So I have some questions. First, some background. I consider my self a Novice programmer. I've been coding in *some* way since I was 9 (25 now). But after leaving Web Development / System Design, I went back to my dream of Game Development and started back with Java. Then trying to follow my ultimate goal, went to the LOVELY C++ language. Now I'm not GREAT at all in C++ since I'm trying to learn as I go, but I can follow the basic programmers theories.
Now my issue is I'm trying to write a mostly basic 2D engine for Cross-Platform game dev in C++ using SDL. I have boost waiting, but I'm waiting for the absolute time where I'll need it before exponentially extending my code base. My goal with this is to have something.... headless? I dunno if that's the word, but basically I want this engine to work almost in a Java libgdx way of only needing to extend/inherit the needed base classes to get something hopefully AA game worthy out of it (not AAA). But in researching the ECS idea of Entity-Component-Systems it seems to be the best bet. I don't really want any game specific logic in the engine, the engine should just handle the memory accesses and what not.
So to explain it better. In trying to implement the ECS system I went to using a handle type system. Which is basically a Handle Manager that dishes out uint32's (unsigned int's) for a "handle", and stores the pointers to that object in a vector for hopefully easier memory management if I need to move objects around in RAM (and hopefully that vector helps boost cache speeds and limit cache misses). NOW, the thing I'm confused about, because all the research points towards theory instead of actual code implementation, is that:
- Entities should just be ID's and a holder of some sort, and Components should just be data/properties describing it. Finally Systems should actually dish out the logic in doing what-ever-it-is that the components want it to be. Whats the proper way to have the components interact with each other? And to register to the systems? Ex. A render component will need a position component to know where to render to correct? And a potential Fustrum Culling method might need both? Whats the best way to go about it?

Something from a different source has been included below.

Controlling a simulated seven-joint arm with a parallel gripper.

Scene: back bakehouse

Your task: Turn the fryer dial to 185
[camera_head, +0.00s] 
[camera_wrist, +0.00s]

- Is this an efficient to do it in this way at all? In the way that if my "game" is inheriting a base-class that just starts up SDL (window and renderer), saves some needed classes for file streams, entity manager, state engine etc. And the only thing really needed to "override" is the initialization and cleanup methods? Then inheriting a "state" base-class that adds itself to the state machine and overriding the init, cleanup, execute, event handler, etc methods? The states are then in charge of maintaining their own entity/handle systems and passing this to the "global" (in the sense of it's the main game object's property) render systems? I'm confused on how this should all be mapped together.
- Finally, to wrap all of these together, whats the best OOP/ECS fashion to connect all of this without breaking all the "rules" and creating debug/memory leak nightmares (ie: singletons and such).
I'm hoping that if we can get enough ideas and such that this might serve as a helpful incite for other beginners on how to implement these types of systems. I'll post my code too when I get it working (I'm all for open-source). And sorry to ramble if I did.